To ja w takim razie stanę w obronie Delphi, które tez jest przecież bardzo popularne, i nie wiem czy bardziej niż C# :D Też ma moduły, w każdym może być wiele klas, mogą one nawet być całe prywatne (widoczne tylko w danym module) gdy ich definicja jest w “implementation”. Public (oraz Published) i Protected są jak w javie. Private powoduje, że element jest widoczny w klasie i pakiecie (ale nie podklasach), czyli działa jak “internal”. Strict private działa jak jak private w javie czyli tylko w klasie widać. Strict protected działa jak protected z C# (czyli klasa i podklasa). Słowo “strict” przed “private” i “protected” powoduje, że elementy nie są widoczne w tym samym module, same “private” i “protected” powoduje, że są widoczne w module. Fioletowy dla Delphi w tabelce ? :D
Dzięki za uzupełnienia odnośnie innych języków. W tabelce zamieściłem te trzy głównie dlatego, że sam je dobrze znam/używam, a i – tak jak napisałem w notce – są to najpopularniejsze, kompilowalne języki obiektowe według TIOBE z października:
http://www.tiobe.com/index.php/content/paperinfo/tpci/index.html
Jak widać Delphi i D trzymają się tam dość kiepsko :) Oczywiście można dodać je do tabelki, ale wtedy jej rozmiary rozdęłyby się niepomiernie.

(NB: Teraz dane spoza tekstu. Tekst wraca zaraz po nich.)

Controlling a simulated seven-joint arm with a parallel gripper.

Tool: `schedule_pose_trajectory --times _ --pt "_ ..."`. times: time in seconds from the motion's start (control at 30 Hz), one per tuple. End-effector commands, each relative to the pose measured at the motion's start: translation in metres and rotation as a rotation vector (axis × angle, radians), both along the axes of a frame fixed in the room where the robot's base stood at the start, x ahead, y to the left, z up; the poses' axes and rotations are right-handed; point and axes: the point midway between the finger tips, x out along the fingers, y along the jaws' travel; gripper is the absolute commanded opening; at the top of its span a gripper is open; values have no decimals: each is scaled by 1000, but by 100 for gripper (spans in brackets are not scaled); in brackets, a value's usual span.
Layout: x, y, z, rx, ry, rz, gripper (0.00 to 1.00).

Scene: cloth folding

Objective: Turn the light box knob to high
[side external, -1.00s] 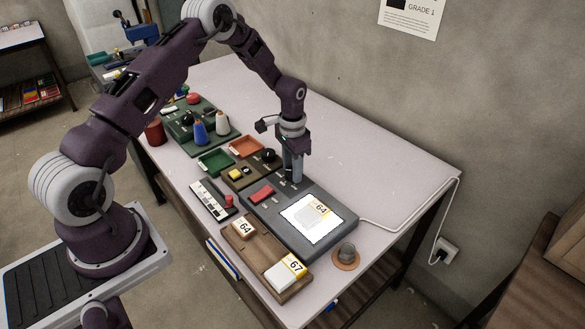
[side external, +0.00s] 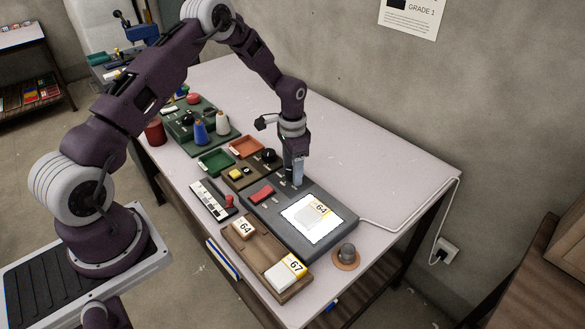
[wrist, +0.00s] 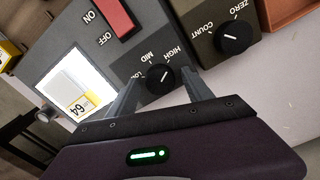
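The grey light box (side external: 262,219) lies on the table with a lit white panel (side external: 311,222) holding a card marked 64. Its black round knob (wrist: 160,77) shows in the wrist view, with LOW, MID and HIGH labels around it. The knob's pale mark appears to point up and right, toward the HIGH side. My gripper (wrist: 161,80) is open, with one finger on each side of the knob and a visible gap. In the side view my gripper (side external: 297,184) is low over the box's back end and hides the knob.
A red rocker switch (wrist: 113,17) marked ON and OFF is on the same box. A second dial (wrist: 234,37), marked COUNT and ZERO, stands close to the right finger. A wooden tray (side external: 255,262) lies in front.

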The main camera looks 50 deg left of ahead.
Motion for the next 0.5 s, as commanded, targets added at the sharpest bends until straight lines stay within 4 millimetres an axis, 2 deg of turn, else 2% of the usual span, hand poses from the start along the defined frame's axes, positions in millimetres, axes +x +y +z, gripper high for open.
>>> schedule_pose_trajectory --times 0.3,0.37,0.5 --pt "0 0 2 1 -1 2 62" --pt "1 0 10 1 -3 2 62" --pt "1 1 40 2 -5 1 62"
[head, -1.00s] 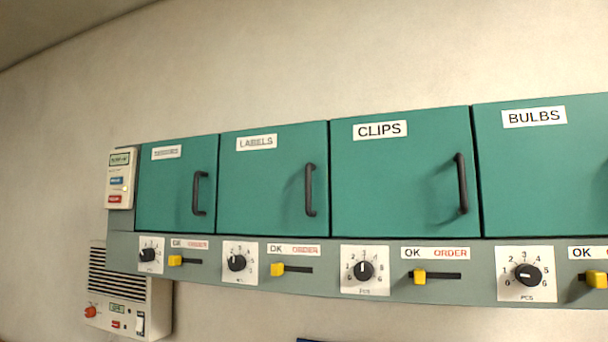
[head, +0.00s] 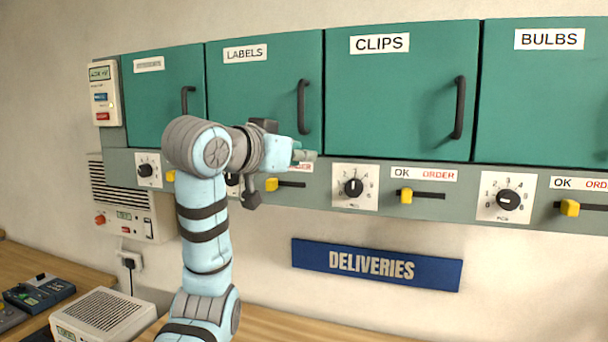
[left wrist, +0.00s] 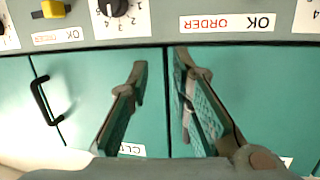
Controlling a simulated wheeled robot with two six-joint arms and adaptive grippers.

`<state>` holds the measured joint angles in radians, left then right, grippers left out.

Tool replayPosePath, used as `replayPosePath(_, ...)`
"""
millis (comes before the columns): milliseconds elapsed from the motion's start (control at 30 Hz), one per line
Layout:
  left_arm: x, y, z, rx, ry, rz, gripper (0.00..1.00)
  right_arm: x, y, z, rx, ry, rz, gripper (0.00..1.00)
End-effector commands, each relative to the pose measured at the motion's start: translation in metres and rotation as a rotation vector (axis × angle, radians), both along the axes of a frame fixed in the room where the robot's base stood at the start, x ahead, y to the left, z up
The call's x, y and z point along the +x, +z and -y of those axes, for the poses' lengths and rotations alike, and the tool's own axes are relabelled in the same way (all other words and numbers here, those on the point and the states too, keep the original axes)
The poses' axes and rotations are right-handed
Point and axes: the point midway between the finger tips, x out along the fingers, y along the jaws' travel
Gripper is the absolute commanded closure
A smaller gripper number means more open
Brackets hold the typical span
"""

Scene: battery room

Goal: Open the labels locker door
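The labels locker door (head: 255,85) is green and shut in the head view, with a black vertical handle (head: 303,105) near its right edge. My left gripper (head: 304,156) is in front of the door's lower right corner, near the handle's lower end. The left wrist view is upside down. There, the fingers of my left gripper (left wrist: 160,110) are spread apart, one on each side of a seam between two doors. A dark shape near the right-hand finger may be the labels handle; I cannot tell if they touch. My right gripper is out of view.
The clips door (head: 395,100) and its handle (head: 459,107) are to the right, then the bulbs door (head: 560,100). Below the doors runs a panel with dials (head: 353,188) and yellow sliders (head: 405,196). A blue deliveries sign (head: 375,265) hangs below.

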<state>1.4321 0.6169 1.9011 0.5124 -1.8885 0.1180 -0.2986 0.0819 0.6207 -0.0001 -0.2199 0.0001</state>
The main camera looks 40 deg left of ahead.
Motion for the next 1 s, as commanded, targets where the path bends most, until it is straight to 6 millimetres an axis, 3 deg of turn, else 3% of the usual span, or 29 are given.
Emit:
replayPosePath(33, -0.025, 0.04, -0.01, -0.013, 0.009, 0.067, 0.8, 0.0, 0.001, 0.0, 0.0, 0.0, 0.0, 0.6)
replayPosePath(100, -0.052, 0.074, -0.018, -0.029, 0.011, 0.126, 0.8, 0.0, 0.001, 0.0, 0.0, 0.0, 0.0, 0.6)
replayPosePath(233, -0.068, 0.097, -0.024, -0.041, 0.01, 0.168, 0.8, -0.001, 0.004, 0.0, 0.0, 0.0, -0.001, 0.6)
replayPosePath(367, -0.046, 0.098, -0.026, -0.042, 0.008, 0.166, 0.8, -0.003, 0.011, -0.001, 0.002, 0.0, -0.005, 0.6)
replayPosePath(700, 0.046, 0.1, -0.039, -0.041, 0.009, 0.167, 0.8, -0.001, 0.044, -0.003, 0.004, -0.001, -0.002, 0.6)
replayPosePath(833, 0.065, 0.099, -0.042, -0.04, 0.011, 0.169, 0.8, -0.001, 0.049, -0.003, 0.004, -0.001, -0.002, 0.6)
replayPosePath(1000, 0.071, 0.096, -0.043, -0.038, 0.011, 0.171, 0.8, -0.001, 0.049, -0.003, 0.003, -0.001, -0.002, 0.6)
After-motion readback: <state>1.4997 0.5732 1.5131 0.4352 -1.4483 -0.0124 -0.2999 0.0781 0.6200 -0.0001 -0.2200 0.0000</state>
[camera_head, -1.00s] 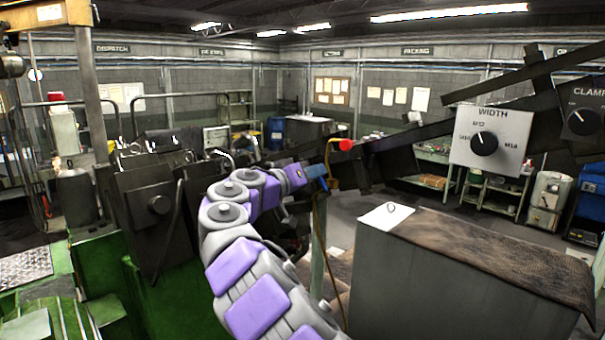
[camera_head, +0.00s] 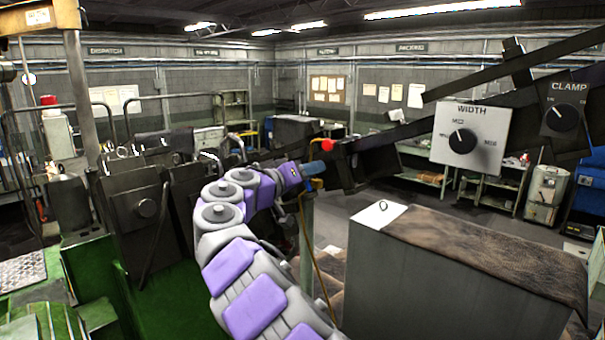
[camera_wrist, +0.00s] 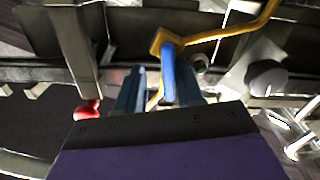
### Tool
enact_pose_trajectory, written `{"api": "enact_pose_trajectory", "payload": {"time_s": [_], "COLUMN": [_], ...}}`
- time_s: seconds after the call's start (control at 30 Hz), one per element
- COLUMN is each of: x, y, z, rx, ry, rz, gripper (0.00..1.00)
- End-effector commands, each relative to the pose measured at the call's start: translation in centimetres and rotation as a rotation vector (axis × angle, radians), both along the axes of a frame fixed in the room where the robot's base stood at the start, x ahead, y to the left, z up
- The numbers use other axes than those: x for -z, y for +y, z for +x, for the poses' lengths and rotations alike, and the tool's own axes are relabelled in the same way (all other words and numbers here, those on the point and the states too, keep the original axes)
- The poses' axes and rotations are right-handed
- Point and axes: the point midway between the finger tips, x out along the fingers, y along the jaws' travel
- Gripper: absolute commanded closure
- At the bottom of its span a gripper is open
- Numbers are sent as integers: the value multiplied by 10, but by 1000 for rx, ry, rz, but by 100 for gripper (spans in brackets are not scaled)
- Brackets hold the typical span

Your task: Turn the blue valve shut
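The blue valve handle (camera_wrist: 168,72) shows in the wrist view as a bright blue bar. Its top meets a yellow collar on a yellow pipe (camera_wrist: 225,33). My gripper (camera_wrist: 158,82) has its two blue-grey fingers apart, one on each side of the bar's lower part. The bar is closer to the right finger, with a gap to the left one; contact cannot be told. In the head view my gripper (camera_head: 316,169) is at the yellow pipe (camera_head: 318,184), just below a red knob; the handle cannot be made out clearly there.
The red knob (camera_head: 328,145) is close beside my gripper; it also shows in the wrist view (camera_wrist: 88,110). A dark beam (camera_head: 400,138) runs right from it, with the WIDTH dial panel (camera_head: 470,138) in front. A grey cabinet (camera_head: 440,285) stands at lower right.

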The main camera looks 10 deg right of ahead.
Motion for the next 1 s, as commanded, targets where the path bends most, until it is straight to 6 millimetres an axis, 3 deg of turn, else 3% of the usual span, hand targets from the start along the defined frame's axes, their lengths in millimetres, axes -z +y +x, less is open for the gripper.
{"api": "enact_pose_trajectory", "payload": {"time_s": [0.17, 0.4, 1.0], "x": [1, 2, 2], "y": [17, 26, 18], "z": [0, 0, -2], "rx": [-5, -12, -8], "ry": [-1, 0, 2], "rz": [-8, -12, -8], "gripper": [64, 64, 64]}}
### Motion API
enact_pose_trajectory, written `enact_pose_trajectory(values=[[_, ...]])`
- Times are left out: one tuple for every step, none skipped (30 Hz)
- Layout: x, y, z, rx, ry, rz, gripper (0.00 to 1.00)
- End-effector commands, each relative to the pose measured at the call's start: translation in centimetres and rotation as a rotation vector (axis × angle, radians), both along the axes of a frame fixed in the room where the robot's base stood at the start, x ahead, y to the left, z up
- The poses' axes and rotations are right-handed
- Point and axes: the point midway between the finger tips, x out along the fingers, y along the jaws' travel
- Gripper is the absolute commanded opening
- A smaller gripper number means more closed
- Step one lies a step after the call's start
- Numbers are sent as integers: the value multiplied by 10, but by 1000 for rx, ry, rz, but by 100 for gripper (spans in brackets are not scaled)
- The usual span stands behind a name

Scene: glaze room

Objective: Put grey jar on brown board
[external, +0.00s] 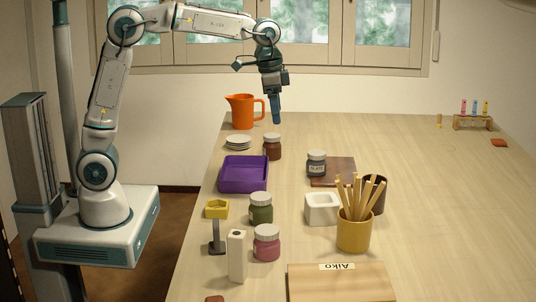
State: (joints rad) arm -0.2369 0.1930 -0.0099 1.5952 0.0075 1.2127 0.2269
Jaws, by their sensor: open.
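The grey jar (316,168) has a light grey lid and a dark label reading "SLATE". It stands upright at the left part of the brown board (341,176), which lies flat on the table. The jar appears to rest on the board near its left edge, though its base may overhang that edge. My gripper (276,118) is open and empty, pointing down. It is above the table, behind and to the left of the grey jar and apart from it.
A brown jar (272,147), a purple tray (244,174), plates (238,142) and an orange pitcher (240,111) stand at left. A white container (321,210), a yellow cup (355,234) with sticks and a dark cup (377,193) stand in front. The table's right side is mostly clear.

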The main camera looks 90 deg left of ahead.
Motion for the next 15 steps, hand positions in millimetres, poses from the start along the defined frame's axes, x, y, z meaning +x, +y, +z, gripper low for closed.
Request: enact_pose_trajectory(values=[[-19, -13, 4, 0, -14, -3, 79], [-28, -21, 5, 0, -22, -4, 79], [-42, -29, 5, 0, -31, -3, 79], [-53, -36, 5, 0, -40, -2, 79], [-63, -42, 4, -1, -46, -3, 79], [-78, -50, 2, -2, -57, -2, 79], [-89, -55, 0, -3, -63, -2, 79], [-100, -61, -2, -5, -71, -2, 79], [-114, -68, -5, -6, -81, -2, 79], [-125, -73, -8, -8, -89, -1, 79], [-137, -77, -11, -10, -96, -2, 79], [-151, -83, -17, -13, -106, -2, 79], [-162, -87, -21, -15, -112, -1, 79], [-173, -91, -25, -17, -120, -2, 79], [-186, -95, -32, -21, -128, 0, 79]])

Może na świecie, ale wydaje mi się, że w Polsce Delphi ma się lepiej albo co najmniej tak samo jak C#. A tę notkę piszesz przecież po polsku, więc powinna być dla Polski sprofilowana ;)
Wg mnie powinno się dodać Delphi, w Polsce jest popularne bo dużo osób używa, ale też niepopularne bo Ci co nie piszą w nim nic o nim nie wiedza (o c++ ludzie wiedzą) co wynika z myśli “Delphi to jak Pascal). Sam fakt, że są klasy jest szokiem dla nich, a co dopiero fakt, że jest 5 zakresów widzialności (published to jak public). To byłby to szokujący post walczący z ciemnogrodem :D
Leciutko zboczę z tematu, ale w ogóle uważam, że ludzie nie używają Delphi bo sobie wmówili, że to z Pascala się wywodzi, a to nie jest “tru”, bo zamiast uroczych nawiasów klamrowych mamy jakieś długie begin…end i w ogóle kod taki rozwlekły. A następnie wracają do swojego ukochanego C++ i zaczynają się głowić, o czym myśleli tydzień temu tworząc taki oto warunek:
while(*a++=*b++);
Wbrew pozorom ta pętelka nie jest taka głupia, bo po dodaniu deklaracji zmiennych dostalibyśmy coś co działa identycznie jak pewna funkcja z biblioteki standardowej C :D
Ktoś ci każe w taki sposób pisać? Można zrobić normalnie wyglądającą pętlę, z czytelnym warunkiem i ciałem, albo jeszcze lepiej – użyć strcpy. Możliwość napisania nieczytelnego kodu to nie jest wada języka.
W Javie nie ma zdaje sie dostepu “internal” . Mozna go conajwyzej eumulowac.